----- Excerpted records

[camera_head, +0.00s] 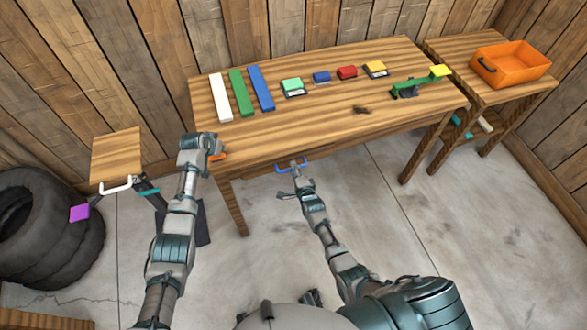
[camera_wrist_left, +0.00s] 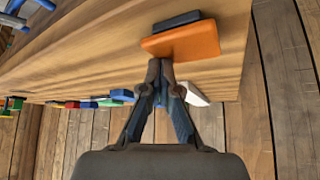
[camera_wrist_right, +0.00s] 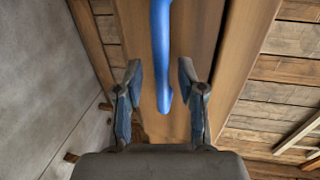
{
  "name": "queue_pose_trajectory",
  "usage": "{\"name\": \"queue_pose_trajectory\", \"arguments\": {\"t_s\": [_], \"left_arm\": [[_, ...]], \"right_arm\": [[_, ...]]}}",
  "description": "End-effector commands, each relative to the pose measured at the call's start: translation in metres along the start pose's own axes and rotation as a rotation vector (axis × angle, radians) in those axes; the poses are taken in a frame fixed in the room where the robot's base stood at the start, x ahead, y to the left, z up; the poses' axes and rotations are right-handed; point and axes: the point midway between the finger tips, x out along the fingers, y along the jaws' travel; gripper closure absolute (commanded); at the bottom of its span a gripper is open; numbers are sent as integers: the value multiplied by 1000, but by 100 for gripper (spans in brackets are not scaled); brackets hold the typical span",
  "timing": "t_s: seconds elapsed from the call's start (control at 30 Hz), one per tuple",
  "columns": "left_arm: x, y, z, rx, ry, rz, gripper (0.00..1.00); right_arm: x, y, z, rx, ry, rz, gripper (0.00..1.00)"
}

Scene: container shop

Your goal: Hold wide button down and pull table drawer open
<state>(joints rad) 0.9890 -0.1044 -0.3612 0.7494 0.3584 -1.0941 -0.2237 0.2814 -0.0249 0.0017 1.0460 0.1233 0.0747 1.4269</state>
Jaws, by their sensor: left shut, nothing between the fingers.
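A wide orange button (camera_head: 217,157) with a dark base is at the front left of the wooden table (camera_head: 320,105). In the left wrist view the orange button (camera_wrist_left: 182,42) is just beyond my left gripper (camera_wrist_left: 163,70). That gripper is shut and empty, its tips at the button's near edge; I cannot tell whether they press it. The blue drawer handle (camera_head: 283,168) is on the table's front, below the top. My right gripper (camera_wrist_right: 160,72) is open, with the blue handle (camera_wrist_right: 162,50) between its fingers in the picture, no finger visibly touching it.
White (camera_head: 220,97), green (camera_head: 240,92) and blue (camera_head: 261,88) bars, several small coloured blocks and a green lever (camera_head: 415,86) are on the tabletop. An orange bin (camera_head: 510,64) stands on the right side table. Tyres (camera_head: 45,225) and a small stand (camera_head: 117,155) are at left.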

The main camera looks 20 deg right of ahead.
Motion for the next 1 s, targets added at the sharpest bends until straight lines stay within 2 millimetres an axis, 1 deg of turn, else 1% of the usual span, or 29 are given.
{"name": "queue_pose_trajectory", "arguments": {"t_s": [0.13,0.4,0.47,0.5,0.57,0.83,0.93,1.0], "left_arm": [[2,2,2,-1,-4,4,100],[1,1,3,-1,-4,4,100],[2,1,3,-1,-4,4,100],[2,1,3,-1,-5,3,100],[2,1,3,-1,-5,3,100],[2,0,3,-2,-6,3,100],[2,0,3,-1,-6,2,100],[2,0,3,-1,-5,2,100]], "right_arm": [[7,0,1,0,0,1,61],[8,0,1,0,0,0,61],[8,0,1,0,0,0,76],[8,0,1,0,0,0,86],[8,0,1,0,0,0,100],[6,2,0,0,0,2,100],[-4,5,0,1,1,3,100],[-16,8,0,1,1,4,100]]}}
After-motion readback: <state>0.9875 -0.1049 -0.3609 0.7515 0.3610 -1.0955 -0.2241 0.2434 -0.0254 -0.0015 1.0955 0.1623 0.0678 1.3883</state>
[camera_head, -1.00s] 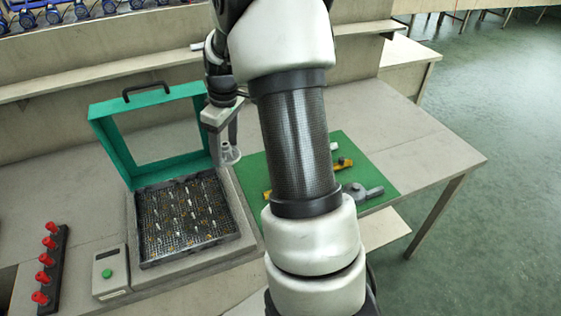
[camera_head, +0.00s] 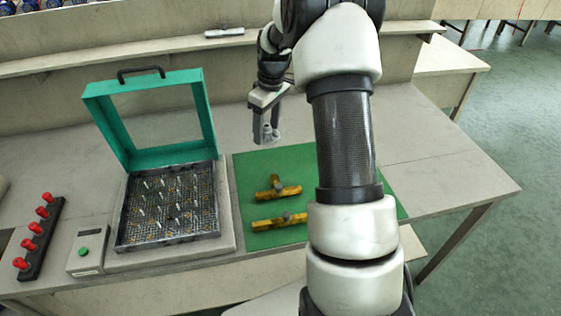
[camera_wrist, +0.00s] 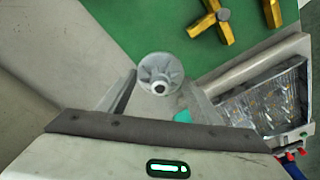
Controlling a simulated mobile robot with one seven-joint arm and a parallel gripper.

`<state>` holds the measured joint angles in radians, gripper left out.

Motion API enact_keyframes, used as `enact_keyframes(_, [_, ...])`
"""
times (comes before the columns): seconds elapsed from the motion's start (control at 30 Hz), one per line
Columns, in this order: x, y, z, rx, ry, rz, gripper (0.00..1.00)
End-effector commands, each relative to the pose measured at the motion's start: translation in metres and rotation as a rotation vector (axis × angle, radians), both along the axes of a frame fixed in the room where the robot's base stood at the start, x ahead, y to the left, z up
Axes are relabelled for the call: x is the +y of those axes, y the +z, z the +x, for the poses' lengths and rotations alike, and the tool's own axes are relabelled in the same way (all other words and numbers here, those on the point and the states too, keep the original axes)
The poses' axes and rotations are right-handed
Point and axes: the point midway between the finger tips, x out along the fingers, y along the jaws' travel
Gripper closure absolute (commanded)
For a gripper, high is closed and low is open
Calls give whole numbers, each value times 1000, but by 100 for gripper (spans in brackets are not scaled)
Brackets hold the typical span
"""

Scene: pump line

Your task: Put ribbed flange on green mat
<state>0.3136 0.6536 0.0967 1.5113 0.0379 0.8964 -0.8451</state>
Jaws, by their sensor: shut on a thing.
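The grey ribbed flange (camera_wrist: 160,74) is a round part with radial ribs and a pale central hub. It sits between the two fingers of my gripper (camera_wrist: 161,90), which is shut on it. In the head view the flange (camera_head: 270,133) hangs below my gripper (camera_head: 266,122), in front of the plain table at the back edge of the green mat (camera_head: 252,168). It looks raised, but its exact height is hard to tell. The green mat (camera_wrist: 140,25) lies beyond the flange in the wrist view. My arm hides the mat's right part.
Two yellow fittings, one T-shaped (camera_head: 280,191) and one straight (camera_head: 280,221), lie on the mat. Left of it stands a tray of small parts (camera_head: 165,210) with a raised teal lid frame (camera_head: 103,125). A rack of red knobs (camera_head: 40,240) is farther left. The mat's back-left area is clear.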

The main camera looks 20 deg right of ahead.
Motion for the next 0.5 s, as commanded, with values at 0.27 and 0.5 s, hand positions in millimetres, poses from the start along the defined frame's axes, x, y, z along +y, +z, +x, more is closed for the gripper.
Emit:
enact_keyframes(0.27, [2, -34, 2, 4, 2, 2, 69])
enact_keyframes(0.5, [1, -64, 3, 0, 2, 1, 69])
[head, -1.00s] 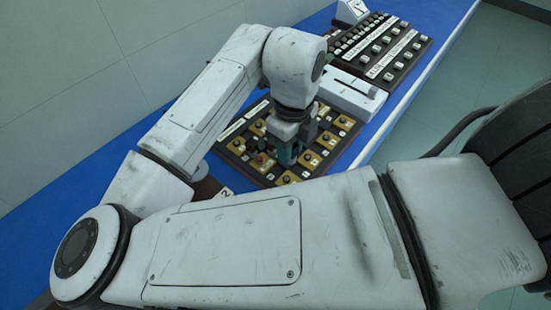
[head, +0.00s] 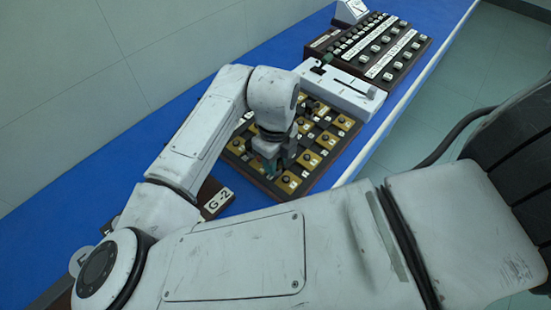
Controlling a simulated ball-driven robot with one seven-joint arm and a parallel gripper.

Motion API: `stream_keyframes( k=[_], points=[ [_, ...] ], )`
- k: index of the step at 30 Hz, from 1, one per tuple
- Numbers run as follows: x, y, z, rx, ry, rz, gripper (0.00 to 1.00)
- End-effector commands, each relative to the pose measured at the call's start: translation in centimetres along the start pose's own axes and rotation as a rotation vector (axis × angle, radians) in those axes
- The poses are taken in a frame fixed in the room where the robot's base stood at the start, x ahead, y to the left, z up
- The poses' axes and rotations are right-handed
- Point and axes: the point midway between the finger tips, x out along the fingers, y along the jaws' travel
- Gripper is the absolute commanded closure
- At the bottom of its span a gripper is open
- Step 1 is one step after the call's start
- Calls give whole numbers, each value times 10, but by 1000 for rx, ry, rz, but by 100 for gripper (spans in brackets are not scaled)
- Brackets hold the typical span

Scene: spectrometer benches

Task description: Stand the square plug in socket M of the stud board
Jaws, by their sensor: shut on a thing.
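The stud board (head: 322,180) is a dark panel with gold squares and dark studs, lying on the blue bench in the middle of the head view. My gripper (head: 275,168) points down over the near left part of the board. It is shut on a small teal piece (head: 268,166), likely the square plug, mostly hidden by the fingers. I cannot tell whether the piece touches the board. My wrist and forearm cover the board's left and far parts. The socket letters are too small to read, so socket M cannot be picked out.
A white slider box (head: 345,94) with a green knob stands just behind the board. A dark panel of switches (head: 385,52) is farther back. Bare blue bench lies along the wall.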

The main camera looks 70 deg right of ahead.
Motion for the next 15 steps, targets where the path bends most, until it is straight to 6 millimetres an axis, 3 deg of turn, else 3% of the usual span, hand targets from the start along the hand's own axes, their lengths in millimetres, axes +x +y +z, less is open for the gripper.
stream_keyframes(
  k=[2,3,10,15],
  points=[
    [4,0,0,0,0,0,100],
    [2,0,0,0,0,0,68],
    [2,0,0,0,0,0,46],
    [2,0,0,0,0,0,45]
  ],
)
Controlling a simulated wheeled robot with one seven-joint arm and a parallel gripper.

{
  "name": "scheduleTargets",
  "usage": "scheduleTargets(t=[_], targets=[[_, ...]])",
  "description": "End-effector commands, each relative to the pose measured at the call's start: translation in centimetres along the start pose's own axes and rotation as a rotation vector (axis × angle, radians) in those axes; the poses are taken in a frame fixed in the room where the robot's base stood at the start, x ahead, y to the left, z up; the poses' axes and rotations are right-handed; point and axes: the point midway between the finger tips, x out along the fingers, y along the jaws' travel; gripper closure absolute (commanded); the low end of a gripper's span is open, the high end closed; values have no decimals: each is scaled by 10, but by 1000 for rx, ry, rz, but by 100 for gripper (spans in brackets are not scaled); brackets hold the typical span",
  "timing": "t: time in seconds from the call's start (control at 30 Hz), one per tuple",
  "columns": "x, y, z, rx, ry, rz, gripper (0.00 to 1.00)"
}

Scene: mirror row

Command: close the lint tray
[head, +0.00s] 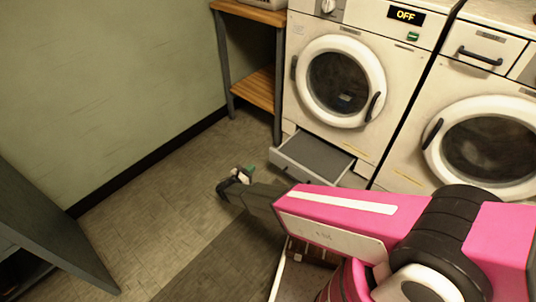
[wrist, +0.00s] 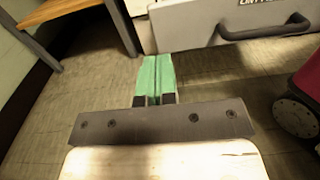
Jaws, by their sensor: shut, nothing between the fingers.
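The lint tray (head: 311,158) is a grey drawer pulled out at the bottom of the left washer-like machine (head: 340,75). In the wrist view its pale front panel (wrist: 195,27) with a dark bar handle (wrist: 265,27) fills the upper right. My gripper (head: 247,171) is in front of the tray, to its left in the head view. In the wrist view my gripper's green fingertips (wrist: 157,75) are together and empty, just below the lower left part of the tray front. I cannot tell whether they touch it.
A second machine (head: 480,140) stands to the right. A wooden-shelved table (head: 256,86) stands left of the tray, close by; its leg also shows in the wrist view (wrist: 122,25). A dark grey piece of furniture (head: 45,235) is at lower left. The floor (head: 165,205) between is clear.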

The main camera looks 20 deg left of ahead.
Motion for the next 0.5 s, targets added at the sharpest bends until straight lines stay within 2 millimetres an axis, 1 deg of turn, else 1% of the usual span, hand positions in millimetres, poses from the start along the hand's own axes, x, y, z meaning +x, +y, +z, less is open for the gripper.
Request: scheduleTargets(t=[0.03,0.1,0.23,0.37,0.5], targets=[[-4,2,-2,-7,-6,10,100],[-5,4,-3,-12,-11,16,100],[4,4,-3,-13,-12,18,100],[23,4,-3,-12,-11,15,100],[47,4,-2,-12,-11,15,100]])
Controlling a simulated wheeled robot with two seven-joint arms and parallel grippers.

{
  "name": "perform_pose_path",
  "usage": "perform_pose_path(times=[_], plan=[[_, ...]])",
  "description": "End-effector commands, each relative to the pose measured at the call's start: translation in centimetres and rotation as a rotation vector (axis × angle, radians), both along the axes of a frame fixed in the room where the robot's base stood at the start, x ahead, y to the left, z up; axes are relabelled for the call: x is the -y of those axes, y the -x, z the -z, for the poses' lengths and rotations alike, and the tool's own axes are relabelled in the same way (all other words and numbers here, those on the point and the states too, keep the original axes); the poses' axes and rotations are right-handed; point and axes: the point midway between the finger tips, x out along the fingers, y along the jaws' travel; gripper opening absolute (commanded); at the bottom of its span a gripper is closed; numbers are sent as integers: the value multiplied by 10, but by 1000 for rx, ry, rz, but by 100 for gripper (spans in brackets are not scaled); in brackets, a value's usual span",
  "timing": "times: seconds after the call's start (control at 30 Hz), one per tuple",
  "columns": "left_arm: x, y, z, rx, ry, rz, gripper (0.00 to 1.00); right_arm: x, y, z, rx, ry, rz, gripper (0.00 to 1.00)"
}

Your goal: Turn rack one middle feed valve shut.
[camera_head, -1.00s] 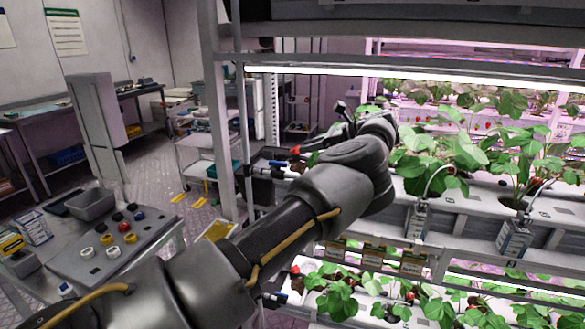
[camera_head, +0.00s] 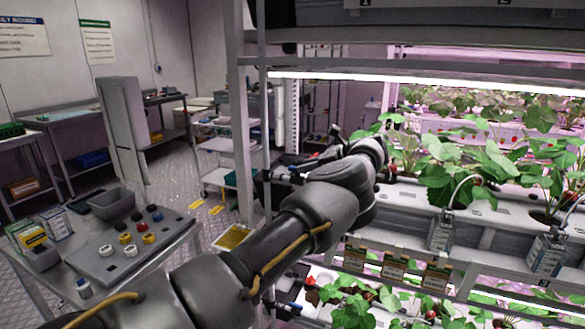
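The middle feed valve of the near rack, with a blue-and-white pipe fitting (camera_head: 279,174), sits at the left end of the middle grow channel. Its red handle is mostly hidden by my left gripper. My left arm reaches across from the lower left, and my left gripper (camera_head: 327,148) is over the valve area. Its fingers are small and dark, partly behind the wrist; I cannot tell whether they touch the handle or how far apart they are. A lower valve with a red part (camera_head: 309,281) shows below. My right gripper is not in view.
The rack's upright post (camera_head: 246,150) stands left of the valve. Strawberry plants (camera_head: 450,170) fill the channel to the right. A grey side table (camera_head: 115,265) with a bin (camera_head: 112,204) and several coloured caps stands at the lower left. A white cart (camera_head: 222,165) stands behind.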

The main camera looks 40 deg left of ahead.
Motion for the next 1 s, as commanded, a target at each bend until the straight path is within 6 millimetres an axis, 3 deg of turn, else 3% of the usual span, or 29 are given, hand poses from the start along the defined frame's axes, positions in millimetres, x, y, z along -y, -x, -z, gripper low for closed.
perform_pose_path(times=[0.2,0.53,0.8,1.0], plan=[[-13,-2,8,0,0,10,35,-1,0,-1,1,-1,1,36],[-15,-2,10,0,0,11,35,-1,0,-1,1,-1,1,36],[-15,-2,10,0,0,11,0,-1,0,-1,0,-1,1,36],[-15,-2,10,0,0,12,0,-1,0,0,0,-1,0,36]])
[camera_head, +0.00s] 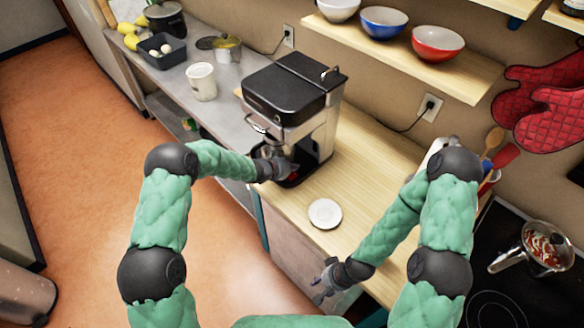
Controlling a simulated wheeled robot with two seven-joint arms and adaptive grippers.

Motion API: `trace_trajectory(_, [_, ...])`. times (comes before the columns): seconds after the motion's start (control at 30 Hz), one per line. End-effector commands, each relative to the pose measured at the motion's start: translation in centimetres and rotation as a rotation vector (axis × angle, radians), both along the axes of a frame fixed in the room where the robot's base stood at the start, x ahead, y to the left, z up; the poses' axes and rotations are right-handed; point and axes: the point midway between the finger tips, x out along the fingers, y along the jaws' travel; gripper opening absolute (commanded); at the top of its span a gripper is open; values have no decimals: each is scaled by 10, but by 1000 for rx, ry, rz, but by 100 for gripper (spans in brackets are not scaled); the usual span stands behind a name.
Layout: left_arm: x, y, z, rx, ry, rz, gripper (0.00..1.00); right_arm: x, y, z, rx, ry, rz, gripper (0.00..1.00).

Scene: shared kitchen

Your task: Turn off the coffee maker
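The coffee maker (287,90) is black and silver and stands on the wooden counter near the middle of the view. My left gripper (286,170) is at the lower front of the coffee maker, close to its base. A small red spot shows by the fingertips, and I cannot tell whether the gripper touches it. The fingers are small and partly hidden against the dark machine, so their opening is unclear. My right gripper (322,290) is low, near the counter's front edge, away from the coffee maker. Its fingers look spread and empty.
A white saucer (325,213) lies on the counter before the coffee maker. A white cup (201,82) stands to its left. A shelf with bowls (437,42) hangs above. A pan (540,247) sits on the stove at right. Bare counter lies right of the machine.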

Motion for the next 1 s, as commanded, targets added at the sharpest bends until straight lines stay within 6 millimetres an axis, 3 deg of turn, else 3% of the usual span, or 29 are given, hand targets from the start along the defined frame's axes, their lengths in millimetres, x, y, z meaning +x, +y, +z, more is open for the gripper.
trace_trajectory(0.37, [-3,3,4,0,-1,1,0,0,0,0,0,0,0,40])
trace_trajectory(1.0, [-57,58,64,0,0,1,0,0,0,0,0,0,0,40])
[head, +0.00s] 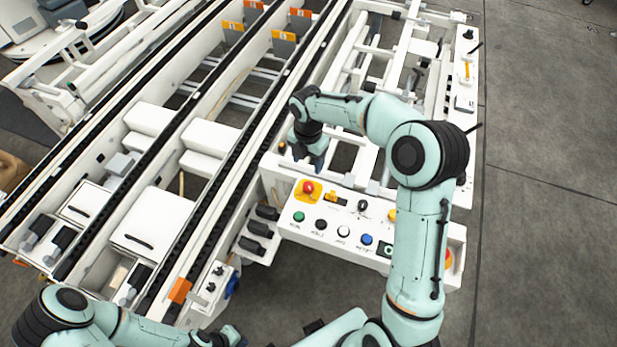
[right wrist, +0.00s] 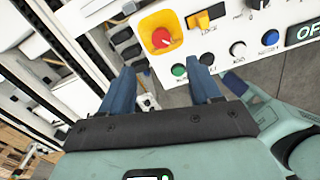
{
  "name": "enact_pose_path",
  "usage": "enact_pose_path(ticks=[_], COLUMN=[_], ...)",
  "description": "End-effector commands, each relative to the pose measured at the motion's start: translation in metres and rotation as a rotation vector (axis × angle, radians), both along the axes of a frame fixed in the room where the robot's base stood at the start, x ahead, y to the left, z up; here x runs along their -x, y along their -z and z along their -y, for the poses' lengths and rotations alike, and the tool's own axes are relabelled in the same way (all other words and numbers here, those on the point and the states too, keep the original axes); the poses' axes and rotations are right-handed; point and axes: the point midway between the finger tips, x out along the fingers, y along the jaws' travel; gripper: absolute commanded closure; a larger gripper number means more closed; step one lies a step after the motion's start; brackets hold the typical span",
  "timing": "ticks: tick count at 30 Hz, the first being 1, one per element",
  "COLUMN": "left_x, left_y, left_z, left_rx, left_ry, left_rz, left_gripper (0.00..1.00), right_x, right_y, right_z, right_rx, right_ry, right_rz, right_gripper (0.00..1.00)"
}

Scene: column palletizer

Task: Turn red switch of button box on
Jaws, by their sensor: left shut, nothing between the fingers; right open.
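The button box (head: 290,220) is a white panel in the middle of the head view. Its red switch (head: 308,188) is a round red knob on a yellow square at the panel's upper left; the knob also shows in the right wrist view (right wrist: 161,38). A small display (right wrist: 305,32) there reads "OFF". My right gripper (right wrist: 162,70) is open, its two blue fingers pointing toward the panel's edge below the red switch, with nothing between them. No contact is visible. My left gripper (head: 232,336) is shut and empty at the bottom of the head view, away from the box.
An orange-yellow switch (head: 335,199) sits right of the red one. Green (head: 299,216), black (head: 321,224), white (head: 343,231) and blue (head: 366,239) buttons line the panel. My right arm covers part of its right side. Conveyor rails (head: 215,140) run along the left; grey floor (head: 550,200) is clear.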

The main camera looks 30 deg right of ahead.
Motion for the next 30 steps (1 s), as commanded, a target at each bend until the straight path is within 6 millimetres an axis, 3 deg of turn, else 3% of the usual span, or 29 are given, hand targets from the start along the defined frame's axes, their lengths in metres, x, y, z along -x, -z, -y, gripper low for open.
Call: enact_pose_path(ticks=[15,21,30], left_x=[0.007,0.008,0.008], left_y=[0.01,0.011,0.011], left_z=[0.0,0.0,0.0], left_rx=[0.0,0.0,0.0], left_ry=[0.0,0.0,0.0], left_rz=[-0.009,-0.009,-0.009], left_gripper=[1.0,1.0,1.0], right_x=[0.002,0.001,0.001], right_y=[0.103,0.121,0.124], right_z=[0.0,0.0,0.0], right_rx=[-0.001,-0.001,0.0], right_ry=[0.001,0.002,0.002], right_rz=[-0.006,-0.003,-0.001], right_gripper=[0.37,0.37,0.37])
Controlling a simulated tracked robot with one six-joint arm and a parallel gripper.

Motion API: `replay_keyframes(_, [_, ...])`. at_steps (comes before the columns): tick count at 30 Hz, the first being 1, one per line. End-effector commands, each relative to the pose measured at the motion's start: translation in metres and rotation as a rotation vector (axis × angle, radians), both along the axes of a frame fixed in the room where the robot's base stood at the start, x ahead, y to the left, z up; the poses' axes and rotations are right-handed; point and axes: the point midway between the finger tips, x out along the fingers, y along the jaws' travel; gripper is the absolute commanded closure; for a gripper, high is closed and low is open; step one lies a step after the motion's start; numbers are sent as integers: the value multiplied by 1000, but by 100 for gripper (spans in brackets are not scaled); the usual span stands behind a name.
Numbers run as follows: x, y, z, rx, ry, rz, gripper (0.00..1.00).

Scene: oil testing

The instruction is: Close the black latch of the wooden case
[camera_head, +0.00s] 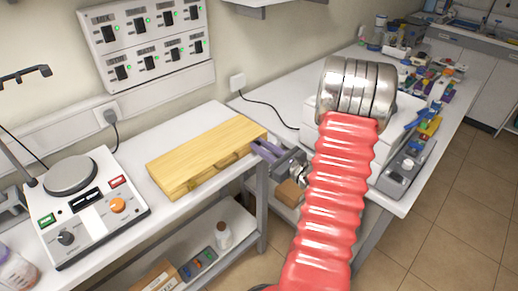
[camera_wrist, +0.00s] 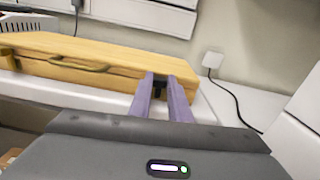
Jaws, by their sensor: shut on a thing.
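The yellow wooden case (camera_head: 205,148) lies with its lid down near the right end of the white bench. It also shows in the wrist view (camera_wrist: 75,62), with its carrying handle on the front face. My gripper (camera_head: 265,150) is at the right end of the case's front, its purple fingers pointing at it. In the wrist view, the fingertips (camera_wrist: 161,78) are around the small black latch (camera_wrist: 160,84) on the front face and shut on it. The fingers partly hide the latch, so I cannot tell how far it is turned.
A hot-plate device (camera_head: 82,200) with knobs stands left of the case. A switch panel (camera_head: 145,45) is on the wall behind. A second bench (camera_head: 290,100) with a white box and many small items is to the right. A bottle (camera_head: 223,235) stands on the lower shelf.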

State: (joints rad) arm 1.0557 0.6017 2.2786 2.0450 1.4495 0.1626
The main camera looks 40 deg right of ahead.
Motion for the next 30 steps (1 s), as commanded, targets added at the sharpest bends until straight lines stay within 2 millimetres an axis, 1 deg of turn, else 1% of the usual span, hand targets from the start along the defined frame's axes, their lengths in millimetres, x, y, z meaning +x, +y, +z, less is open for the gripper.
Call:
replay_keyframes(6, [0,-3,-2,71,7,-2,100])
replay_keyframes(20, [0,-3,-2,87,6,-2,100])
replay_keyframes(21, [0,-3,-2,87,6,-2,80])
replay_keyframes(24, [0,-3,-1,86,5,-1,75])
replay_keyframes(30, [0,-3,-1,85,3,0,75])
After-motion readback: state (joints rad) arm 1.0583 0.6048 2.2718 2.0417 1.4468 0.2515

----------

• _Instructions for the task_:
Each line in the data that holds the string "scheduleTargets" should be found and copied.

• _Solution to this problem_:
  "name": "scheduleTargets",
  "usage": "scheduleTargets(t=[_], targets=[[_, ...]])",
Request: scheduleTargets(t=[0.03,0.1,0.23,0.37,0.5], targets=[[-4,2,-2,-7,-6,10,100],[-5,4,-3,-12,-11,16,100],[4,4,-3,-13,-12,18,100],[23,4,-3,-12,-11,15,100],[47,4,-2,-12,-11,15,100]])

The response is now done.